Selanjutnya, ia berharap agar pembahasan yang ada dapat segera diputuskan lantaran hal ini penting untuk memberikan kepastian usaha dan kelancaran kegiatan operasional INDY, serta untuk meningkatkan iklim investasi di tanah air.
Sembari menunggu revisi peraturan itu rampung, INDY kini fokus mengoptimalkan kegiatan operasional. Leo menyebut saat ini dalam Rencana Kerja Seluruh Wilayah Pertambangan Kideco memiliki luas lebih dari 15.000 ha. Pada tahun ini, INDY membidik produksi sebesar 34 juta ton.
Sementara itu, Direktur dan Sekretaris PT Bumi Resources Tbk Dileep Srivastava enggan berkomentar banyak mengenai hal ini.
Pastinya emiten berkode saham BUMI ini terus menunggu keputusan resmi dari pemerintah terkait perubahan Perjanjian Karya Pengusahaan Pertambangan Batubara (PKP2B) menjadi Izin Usaha Pertambangan Khusus (IUPK).
“Kami masih menunggu keputusan resminya,” ungkapnya.

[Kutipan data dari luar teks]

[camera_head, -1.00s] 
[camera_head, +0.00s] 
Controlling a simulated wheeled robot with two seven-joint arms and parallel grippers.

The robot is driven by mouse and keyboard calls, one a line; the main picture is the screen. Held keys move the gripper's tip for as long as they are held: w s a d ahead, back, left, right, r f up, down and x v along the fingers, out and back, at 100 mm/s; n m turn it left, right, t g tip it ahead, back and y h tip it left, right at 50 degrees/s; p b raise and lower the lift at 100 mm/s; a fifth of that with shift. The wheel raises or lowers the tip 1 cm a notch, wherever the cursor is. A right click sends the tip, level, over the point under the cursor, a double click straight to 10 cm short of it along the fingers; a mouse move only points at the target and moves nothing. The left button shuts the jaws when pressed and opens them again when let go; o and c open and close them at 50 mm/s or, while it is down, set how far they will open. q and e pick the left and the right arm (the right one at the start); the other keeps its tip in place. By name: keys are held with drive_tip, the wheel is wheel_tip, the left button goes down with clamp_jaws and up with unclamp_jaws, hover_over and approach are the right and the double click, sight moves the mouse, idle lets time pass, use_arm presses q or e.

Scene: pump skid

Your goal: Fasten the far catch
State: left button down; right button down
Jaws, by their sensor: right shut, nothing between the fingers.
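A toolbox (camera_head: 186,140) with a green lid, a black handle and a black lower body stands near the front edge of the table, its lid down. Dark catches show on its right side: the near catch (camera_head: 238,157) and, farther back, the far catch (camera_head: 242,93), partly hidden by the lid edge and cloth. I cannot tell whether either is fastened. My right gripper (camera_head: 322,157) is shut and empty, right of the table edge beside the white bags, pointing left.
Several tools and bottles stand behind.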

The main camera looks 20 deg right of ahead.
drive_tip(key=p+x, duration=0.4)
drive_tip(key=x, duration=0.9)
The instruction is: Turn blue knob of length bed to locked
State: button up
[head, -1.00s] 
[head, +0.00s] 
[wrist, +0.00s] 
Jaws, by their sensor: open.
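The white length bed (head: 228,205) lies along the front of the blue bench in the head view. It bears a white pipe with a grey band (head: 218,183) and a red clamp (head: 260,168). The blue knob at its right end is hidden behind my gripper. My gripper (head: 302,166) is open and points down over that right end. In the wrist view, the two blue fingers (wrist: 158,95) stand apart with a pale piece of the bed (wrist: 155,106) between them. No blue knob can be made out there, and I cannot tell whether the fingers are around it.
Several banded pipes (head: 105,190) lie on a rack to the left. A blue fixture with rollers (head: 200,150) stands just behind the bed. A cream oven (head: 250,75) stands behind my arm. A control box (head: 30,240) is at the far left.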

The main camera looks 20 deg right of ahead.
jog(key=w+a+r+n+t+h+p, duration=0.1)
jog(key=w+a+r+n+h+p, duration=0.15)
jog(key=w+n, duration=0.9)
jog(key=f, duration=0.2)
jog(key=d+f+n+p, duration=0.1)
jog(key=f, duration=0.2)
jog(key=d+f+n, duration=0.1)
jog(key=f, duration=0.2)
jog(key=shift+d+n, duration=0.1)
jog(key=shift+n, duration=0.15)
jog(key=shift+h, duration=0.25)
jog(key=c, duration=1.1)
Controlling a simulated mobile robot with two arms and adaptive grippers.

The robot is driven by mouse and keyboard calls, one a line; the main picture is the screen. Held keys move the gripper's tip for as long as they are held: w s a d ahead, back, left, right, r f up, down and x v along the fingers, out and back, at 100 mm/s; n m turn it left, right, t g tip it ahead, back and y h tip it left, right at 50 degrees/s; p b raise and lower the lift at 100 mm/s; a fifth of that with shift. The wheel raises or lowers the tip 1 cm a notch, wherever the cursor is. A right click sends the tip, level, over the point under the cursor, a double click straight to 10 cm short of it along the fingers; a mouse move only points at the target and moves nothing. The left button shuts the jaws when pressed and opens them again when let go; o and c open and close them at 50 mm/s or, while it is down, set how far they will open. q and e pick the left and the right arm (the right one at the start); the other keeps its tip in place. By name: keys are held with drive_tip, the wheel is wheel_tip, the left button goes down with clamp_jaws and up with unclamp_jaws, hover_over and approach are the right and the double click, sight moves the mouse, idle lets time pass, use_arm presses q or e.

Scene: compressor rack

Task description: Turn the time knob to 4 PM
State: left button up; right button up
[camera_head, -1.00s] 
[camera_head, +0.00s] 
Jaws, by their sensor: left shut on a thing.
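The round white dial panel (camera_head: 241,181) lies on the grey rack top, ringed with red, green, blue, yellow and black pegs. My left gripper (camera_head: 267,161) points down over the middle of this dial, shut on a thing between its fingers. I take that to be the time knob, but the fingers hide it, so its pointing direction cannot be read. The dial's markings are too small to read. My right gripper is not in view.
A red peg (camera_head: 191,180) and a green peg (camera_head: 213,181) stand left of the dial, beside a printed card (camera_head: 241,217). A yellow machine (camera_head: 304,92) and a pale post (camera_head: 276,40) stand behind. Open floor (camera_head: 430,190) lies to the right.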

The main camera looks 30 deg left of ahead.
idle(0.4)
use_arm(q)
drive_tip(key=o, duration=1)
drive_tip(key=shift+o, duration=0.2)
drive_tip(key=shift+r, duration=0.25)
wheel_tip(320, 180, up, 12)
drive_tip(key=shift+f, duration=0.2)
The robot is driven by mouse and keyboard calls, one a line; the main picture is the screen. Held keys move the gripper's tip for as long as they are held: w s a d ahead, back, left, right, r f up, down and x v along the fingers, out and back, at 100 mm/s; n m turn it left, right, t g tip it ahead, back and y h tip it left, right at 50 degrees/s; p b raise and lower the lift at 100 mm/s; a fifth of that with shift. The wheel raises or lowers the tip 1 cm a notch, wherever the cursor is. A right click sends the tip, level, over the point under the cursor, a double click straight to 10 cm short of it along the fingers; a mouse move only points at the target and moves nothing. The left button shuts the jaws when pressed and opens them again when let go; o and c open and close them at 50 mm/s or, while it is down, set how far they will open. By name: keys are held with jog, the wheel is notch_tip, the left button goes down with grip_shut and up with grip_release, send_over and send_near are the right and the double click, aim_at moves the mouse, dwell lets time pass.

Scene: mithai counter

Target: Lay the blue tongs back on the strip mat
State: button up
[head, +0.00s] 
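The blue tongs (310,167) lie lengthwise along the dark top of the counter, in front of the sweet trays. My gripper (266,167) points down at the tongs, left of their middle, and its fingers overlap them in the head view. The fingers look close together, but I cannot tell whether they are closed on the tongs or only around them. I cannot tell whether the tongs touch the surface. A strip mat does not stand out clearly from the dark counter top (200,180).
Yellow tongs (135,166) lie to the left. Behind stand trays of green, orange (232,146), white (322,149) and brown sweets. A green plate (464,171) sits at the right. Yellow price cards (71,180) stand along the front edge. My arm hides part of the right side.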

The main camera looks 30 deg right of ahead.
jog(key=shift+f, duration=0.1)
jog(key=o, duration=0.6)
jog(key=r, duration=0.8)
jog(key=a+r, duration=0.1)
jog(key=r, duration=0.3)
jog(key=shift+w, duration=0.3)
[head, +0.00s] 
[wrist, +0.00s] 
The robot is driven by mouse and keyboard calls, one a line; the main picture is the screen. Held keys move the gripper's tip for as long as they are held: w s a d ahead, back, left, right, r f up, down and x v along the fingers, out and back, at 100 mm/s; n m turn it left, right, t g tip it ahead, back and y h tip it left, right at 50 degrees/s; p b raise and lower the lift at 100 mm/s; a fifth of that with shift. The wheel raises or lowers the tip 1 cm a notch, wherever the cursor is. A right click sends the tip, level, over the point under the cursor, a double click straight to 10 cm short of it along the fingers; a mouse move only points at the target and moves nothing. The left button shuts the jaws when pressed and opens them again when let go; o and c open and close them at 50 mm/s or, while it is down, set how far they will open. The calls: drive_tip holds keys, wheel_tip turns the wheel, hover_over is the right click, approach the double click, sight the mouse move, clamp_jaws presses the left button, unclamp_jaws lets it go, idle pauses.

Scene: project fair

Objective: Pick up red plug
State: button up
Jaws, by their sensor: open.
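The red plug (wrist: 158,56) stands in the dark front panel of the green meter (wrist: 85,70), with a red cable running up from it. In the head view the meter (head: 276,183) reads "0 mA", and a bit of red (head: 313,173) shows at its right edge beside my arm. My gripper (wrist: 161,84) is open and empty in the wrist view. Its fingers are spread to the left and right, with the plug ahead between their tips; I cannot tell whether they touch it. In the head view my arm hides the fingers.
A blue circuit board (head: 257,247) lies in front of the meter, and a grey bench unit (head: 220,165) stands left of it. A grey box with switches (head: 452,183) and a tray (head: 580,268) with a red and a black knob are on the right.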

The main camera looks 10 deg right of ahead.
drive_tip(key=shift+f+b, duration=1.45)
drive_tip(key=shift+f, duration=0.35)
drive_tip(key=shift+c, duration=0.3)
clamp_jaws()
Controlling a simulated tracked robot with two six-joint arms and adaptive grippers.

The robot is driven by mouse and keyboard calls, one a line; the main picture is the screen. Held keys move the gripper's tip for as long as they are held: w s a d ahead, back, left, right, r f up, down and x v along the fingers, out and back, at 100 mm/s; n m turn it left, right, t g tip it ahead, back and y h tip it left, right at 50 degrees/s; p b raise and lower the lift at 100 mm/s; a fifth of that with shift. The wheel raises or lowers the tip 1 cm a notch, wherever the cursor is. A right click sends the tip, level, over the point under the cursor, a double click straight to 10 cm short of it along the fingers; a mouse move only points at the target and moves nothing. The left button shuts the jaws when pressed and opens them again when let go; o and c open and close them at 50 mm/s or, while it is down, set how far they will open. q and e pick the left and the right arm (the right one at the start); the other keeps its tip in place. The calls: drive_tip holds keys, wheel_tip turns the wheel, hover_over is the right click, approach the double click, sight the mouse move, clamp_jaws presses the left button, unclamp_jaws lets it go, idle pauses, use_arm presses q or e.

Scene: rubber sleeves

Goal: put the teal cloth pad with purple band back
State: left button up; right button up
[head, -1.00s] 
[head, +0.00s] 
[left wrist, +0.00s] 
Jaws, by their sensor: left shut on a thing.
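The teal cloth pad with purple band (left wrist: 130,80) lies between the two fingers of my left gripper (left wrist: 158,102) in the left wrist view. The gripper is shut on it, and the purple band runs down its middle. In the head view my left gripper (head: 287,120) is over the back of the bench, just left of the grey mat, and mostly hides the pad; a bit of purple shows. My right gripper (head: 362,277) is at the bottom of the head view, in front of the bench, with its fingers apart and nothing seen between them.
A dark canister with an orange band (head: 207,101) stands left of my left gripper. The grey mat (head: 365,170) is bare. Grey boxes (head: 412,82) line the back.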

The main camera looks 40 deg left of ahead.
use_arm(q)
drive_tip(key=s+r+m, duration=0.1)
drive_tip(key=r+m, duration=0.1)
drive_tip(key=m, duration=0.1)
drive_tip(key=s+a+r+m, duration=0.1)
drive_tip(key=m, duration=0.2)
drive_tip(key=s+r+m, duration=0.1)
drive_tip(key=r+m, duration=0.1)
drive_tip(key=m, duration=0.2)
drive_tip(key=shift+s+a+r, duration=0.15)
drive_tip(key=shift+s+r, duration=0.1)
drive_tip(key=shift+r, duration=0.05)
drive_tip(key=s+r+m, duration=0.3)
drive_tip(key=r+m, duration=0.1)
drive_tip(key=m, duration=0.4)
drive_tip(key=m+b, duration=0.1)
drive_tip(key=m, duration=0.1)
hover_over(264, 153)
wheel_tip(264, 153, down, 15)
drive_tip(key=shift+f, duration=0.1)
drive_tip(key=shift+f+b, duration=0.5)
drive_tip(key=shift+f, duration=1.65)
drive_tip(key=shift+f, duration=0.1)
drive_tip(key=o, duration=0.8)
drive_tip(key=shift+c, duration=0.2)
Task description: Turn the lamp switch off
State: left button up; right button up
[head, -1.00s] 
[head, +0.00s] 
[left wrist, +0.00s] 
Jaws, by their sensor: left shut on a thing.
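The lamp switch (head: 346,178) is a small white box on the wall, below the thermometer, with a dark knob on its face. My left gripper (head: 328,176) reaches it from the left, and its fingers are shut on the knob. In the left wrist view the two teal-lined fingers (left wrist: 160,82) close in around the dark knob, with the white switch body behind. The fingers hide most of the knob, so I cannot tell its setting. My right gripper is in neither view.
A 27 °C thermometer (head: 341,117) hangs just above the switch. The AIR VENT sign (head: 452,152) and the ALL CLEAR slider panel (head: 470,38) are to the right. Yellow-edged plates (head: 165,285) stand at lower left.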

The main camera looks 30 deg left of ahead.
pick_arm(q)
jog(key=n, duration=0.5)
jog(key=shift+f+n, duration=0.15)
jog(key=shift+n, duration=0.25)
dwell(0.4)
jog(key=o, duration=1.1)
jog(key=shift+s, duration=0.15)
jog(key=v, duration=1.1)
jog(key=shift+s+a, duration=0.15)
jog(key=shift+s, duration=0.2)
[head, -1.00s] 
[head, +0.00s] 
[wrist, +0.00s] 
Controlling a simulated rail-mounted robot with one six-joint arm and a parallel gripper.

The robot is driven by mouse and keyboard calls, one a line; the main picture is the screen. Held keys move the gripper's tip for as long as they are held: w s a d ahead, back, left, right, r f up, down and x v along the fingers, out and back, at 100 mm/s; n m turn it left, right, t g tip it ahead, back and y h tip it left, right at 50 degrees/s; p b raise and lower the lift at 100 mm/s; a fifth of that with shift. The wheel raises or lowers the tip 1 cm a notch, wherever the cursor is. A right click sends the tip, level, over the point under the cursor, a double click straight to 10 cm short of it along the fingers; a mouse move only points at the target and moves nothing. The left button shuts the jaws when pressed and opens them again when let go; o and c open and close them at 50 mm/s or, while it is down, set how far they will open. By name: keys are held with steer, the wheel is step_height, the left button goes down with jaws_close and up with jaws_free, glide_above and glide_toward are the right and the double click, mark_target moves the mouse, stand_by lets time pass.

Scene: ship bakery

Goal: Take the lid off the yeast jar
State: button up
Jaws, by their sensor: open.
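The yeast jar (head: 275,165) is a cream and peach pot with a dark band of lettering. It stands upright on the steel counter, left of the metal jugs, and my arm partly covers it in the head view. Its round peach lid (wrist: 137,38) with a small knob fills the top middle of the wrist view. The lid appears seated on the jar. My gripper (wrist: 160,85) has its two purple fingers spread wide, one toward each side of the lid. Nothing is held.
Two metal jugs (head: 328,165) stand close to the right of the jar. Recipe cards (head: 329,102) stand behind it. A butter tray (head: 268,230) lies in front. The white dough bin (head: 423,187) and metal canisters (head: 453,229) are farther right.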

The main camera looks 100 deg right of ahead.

Sebagai informasi pada tahun ini memasang target produksi sebesar 94 juta ton batubara.
Adapun pemegang PKP2B generasi pertama yang akan berakhir kontraknya dalam beberapa tahun ke depan adalah PT Arutmin Indonesia yang (1 November 2020), PT Kendilo Coal Indonesia (13 September 2021), PT Kaltim Prima Coal (KPC) pada 31 Desember 2021, PT Multi Harapan Utama (1 April 2022), PT Adaro Indonesia (1 Oktober 2022), PT Kideco Jaya Agung (13 Maret 2023), dan PT Berau Coal (26 April 2025).
Direktur Eksekutif Asosiasi Pertambangan Batubara Indonesia (APBI) Hendra Sinadia berharap, revisi peraturan itu segera terbit sehingga memberikan kepastian bagi pelaku usaha.
Terlebih pemegang PKP2B generasi pertama memberikan kontribusi yang cukup signifikan terhadap pendapatan negara. “Produksi dari mereka separuh produksi nasional, sebagian besar dari pemegang PKP2B generasi pertama,” imbuhnya.
Ia menambahkan, pemerintah tentu mempertimbangkan terkait penerimaan negara, selain penyediaan pasokan untuk PLN juga banyak dipenuhi oleh pemegang PKP2B generasi pertama guna memberikan jaminan ketahanan energi.
Menurutnya berlarut-larutnya revisi peraturan ini akan mengganggu rencana kepastian jangka panjang pemegang PKP2B. “Apabila mau melanjutkan investasi perusahaan ini butuh waktu untuk mengupayakan pendanaannya, bagaimana marketnya, sehingga kepastian jangka panjang jadi dalam ketidakpastian,” pungkasnya.